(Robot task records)
****

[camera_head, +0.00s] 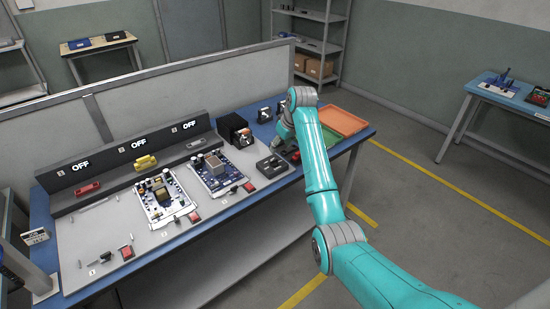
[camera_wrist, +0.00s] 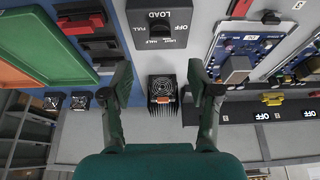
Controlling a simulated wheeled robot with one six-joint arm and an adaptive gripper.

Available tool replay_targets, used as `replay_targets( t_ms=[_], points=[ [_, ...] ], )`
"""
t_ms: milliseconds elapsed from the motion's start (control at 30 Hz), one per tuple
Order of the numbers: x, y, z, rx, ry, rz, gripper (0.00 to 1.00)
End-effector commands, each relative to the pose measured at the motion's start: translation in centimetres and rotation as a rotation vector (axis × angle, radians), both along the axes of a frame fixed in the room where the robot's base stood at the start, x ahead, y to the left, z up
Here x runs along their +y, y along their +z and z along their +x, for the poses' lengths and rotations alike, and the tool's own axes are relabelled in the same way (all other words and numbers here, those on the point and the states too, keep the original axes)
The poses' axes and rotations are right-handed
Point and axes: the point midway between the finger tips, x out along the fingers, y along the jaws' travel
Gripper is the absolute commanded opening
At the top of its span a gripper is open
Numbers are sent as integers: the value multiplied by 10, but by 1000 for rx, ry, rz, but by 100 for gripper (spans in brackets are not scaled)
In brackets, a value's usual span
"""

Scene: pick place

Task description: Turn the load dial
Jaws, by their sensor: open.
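The load dial (camera_wrist: 159,29) is a dark knob on a black box marked LOAD, FULL, HALF and LIGHT, at the top centre of the wrist view, with its lettering upside down. Its exact pointing direction is hard to make out. My gripper (camera_wrist: 159,80) is open and empty, its two dark fingers spread wide. The dial lies ahead of the fingertips, apart from them. A black finned block with a fan and an orange part (camera_wrist: 163,91) shows between the fingers, below them. In the head view my arm hides most of the gripper.
A green tray (camera_wrist: 60,40) and an orange tray (camera_wrist: 16,62) lie at one side. A blue circuit board (camera_wrist: 250,45) lies at the other. In the head view, a white board (camera_head: 162,198) and a grey panel with several OFF displays (camera_head: 138,145) share the bench.

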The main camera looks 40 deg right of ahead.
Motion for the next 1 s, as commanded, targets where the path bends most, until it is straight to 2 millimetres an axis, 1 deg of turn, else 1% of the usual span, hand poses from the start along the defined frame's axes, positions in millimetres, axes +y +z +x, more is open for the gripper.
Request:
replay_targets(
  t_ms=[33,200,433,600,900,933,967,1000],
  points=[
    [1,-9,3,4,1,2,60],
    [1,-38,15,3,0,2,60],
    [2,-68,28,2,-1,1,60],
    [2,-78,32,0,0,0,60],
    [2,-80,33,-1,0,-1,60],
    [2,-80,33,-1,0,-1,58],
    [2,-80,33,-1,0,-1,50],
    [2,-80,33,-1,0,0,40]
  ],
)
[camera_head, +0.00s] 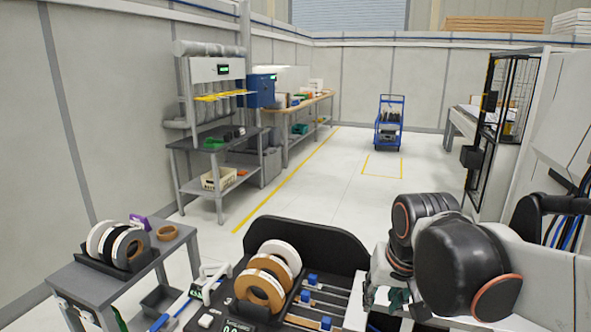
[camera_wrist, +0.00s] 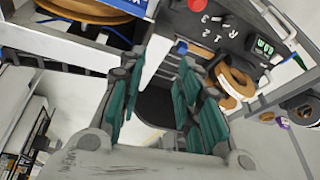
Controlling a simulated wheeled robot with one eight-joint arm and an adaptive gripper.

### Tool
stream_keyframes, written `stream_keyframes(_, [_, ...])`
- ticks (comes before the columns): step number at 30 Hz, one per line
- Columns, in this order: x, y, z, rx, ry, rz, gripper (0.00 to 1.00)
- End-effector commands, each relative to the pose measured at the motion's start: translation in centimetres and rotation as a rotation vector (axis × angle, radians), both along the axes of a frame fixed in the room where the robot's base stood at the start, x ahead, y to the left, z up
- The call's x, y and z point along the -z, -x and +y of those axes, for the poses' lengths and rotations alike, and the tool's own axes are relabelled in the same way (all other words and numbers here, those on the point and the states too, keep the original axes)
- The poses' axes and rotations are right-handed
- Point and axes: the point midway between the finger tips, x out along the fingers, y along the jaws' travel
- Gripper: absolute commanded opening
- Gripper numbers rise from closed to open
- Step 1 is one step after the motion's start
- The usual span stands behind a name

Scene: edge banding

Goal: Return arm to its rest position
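My arm (camera_head: 460,260) is folded at the lower right of the head view, over the right side of the black tray. My gripper (camera_wrist: 160,82) shows in the wrist view with its two teal-padded fingers apart. Nothing is between them. In the head view only a small teal part of the gripper shows below the arm; the rest is hidden. Edge-banding rolls, one white (camera_head: 284,252) and others brown (camera_head: 258,291), stand upright in the black tray (camera_head: 318,236), apart from my gripper. Brown rolls also show in the wrist view (camera_wrist: 232,82).
A grey side table (camera_head: 90,284) with several rolls stands at the left. A grey workbench (camera_head: 215,150) lines the left wall. A blue cart (camera_head: 389,122) stands far back. A black mesh cage (camera_head: 512,95) and white machine flank the right. The middle floor is clear.

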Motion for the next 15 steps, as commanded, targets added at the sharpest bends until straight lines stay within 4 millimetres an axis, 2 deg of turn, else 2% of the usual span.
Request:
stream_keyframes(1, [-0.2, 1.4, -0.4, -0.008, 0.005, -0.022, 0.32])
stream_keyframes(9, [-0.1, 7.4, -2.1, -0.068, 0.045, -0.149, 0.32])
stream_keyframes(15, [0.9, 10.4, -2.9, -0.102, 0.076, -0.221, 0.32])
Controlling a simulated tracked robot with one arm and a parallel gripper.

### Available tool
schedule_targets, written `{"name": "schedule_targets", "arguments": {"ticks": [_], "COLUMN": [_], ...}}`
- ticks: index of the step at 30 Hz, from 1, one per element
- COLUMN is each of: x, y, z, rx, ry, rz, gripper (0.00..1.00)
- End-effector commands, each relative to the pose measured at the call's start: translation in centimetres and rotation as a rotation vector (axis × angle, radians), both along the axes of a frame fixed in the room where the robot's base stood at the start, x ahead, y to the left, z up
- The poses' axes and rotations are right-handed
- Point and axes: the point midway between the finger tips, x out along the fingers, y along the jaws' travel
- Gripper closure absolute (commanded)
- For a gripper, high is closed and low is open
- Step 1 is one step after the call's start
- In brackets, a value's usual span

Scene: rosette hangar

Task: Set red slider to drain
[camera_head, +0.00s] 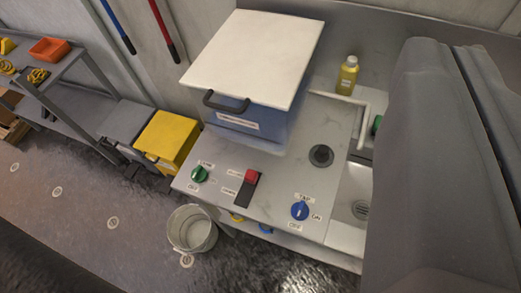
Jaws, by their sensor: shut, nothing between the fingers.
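The red slider (251,176) is a small red knob on the light grey counter (280,170). It sits at the upper end of a short dark slot (242,195), beside the upper of two small labels. The label text is too small to read. My gripper (452,48) fills the right side of the view as large dark grey fingers, close to the camera. It is shut and empty, apart from the slider, and it hides the counter's right part.
A green knob (199,174) is left of the slider and a blue TAP knob (300,210) right of it. A white-lidded blue box (245,70) stands behind. A yellow bottle (348,75) and sink (350,205) are at right. A bucket (192,229) stands on the floor.

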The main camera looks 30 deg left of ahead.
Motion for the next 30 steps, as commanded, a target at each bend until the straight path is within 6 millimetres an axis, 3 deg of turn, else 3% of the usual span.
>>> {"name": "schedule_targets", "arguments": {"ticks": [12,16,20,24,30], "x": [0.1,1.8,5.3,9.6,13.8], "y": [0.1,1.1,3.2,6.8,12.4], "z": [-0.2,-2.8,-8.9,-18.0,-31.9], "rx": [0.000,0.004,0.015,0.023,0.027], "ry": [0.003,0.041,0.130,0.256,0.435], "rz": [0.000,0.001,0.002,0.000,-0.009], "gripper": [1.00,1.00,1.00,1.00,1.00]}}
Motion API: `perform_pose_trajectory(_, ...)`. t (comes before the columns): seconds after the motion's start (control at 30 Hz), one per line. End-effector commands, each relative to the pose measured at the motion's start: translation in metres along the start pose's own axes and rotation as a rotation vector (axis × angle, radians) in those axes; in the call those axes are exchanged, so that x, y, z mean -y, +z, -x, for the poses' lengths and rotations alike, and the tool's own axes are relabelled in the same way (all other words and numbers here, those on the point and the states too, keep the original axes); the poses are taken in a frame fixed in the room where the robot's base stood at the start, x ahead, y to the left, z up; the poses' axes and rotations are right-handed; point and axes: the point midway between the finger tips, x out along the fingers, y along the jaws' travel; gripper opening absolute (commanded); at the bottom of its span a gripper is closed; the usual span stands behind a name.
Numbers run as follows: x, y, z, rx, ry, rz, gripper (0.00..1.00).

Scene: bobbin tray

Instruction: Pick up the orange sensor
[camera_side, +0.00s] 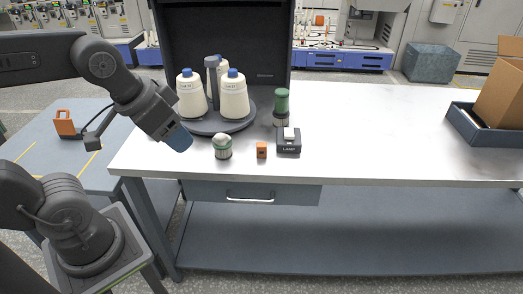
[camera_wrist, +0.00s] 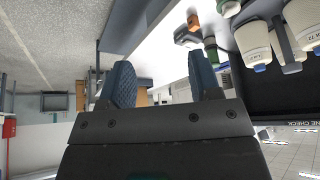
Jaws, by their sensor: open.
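A small orange block (camera_side: 261,149), which looks like the orange sensor, stands near the front edge of the white table, left of a dark box. It also shows at the top of the wrist view (camera_wrist: 193,22). My gripper (camera_side: 179,138) is to the left of it and higher, above the table's left end, pointing down and to the right. In the wrist view my gripper (camera_wrist: 164,78) has its two blue fingers spread with nothing between them, and the orange block is apart from them.
Another orange item (camera_side: 64,123) lies on the blue side table.

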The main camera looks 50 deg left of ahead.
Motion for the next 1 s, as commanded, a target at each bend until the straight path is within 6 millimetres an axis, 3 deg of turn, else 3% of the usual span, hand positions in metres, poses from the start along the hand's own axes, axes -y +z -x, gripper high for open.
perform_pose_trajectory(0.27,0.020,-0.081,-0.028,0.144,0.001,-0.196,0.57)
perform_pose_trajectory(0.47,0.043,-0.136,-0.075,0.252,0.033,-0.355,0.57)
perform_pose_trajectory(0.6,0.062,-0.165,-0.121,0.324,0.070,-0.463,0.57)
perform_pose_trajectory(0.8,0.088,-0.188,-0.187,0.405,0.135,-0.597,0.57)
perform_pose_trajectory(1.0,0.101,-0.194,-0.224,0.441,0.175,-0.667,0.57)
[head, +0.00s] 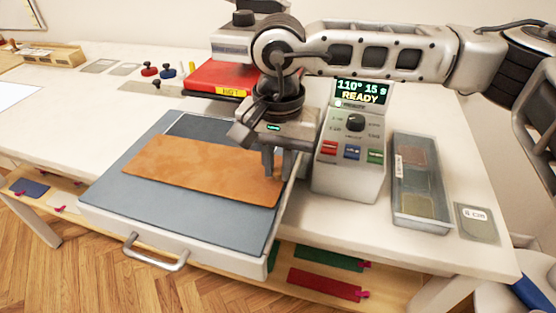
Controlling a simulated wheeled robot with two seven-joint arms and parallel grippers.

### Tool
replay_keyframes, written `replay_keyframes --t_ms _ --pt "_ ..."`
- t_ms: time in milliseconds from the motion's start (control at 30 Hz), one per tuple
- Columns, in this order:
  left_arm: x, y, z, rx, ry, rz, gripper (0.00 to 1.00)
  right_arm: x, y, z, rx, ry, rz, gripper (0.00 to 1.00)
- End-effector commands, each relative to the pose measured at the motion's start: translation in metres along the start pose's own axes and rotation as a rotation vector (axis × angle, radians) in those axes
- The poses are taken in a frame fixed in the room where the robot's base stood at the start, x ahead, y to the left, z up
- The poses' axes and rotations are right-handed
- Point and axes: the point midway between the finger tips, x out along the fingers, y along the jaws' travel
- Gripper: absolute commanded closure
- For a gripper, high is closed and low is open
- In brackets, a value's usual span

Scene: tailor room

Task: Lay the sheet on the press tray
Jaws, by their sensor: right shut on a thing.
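A tan-brown sheet (200,168) lies flat over the blue-grey pad of the press tray (140,208), slightly slanted. The tray is pulled out and has a metal handle at its front. My right gripper (281,172) is over the tray's right side, shut on the right end of the sheet. Its fingers hide that edge, and I cannot tell whether this end is lifted a little. The red press plate (215,76) with a yellow "HOT" label stands behind the tray, partly hidden by my right arm. My left gripper is not in view.
A control box (350,150) reading "110° 15 s READY" stands right of the tray. A clear-sided tray (420,180) of swatches and a grey "6 cm" card (476,222) lie farther right. Red and blue knobbed pieces (150,70) stand at the back left. The table's left side is mostly clear.

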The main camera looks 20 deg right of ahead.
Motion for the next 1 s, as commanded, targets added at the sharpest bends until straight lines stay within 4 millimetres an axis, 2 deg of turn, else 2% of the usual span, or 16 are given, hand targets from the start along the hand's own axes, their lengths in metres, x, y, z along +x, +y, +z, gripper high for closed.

****

> _Required task_
How many lines of the data contain the word "steps"? Answer with the number alone.

> _Response to this task_
2